DATASET RECORDS
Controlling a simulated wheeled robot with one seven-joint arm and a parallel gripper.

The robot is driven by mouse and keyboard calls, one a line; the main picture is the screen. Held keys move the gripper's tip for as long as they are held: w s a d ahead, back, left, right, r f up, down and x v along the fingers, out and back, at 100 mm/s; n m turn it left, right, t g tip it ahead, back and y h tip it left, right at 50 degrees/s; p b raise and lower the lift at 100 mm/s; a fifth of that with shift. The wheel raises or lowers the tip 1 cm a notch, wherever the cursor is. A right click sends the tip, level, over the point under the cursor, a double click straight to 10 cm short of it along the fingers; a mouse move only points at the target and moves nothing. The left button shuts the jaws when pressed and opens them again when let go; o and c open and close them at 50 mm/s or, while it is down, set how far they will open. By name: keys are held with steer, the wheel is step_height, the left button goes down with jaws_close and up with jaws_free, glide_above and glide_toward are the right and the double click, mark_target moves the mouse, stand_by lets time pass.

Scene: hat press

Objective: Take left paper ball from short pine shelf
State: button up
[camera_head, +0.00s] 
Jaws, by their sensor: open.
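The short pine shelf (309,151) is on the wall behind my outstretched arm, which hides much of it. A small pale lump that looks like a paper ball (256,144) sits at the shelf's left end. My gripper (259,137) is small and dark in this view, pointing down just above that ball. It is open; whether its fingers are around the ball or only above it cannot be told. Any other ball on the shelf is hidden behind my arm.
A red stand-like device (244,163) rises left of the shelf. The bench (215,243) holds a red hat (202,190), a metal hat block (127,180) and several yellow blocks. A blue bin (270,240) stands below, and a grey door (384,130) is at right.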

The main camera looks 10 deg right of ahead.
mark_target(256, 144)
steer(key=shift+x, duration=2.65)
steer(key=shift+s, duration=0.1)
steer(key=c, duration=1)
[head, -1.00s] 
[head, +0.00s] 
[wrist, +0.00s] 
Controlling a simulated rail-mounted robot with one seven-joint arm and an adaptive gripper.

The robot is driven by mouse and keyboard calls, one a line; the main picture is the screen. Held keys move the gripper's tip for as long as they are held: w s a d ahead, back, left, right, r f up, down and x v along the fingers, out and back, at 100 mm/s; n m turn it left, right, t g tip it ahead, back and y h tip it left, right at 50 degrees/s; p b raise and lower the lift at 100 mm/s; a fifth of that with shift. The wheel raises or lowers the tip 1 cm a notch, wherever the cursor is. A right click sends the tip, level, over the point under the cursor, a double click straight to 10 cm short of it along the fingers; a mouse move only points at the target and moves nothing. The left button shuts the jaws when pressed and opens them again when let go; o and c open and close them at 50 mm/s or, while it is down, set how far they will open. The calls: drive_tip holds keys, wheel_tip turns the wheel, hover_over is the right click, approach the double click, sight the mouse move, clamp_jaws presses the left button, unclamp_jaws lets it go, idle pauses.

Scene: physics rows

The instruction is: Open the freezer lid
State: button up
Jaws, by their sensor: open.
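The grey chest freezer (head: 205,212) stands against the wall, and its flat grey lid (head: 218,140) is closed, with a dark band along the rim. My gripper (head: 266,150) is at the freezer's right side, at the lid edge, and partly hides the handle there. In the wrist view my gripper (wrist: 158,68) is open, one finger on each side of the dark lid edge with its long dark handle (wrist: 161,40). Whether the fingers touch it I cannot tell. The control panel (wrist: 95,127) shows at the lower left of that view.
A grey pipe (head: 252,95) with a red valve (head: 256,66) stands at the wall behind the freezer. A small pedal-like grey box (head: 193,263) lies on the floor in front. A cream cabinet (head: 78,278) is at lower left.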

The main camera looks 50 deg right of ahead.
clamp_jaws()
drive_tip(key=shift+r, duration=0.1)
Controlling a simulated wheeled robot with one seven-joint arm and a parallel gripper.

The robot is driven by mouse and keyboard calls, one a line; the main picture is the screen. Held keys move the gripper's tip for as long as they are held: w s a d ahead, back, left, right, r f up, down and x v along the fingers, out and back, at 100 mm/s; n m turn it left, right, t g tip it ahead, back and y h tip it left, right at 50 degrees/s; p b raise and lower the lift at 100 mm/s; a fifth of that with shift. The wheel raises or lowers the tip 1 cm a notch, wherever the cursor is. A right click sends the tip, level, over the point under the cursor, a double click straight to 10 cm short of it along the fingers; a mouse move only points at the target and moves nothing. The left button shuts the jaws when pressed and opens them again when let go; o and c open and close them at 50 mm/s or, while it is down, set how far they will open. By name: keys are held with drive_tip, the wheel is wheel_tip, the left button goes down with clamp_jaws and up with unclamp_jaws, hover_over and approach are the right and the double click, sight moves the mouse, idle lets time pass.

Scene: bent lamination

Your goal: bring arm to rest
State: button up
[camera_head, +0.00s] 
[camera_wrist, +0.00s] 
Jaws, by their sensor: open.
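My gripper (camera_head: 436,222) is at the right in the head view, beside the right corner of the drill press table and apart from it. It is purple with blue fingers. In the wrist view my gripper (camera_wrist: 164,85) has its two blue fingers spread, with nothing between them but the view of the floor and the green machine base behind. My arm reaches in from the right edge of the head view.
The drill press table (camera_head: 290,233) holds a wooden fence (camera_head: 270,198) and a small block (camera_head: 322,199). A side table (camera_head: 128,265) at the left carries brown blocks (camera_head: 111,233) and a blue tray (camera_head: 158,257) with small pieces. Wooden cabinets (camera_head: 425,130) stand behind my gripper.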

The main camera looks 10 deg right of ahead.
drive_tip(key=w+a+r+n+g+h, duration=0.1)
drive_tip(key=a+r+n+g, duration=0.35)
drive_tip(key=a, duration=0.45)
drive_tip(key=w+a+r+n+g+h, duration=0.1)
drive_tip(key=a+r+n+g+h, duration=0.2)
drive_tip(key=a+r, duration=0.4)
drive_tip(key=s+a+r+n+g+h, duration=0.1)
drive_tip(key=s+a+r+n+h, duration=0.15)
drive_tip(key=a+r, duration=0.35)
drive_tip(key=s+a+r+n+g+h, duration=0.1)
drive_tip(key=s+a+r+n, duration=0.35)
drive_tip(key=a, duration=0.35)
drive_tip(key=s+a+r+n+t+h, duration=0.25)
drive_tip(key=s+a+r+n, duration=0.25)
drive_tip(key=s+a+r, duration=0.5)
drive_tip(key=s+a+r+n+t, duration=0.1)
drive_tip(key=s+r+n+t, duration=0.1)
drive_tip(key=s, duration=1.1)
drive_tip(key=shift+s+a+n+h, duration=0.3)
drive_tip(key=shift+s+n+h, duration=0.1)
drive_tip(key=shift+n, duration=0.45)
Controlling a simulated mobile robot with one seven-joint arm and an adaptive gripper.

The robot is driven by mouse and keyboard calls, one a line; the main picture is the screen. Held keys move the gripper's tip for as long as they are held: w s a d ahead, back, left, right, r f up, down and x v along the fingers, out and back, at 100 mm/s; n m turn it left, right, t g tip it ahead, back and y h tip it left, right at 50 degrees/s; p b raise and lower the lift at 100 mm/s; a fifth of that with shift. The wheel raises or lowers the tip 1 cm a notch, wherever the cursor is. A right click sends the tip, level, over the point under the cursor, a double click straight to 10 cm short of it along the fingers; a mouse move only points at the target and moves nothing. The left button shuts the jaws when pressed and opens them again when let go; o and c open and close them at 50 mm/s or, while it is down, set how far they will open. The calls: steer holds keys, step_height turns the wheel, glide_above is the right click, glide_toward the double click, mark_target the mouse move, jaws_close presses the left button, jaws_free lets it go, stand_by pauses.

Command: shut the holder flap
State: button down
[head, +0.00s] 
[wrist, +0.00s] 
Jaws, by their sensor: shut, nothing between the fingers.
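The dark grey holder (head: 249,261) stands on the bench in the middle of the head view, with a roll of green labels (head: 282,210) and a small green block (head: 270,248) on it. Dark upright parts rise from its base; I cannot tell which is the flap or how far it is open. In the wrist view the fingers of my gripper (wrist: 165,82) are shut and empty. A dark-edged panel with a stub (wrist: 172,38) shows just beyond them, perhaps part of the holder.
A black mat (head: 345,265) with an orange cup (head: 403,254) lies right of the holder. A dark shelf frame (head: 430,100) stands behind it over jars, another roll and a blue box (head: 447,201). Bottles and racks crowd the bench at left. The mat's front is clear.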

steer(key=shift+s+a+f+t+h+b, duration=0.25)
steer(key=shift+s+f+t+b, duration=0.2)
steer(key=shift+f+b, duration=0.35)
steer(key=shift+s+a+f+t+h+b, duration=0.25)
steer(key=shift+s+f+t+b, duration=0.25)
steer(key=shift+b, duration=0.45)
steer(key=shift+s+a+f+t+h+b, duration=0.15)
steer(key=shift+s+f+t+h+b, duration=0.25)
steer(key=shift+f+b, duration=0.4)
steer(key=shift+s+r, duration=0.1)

THE EXERCISE
Of all the lines in the entries, how many contain the word "Scene"? Give only the number.

RESPONSE
3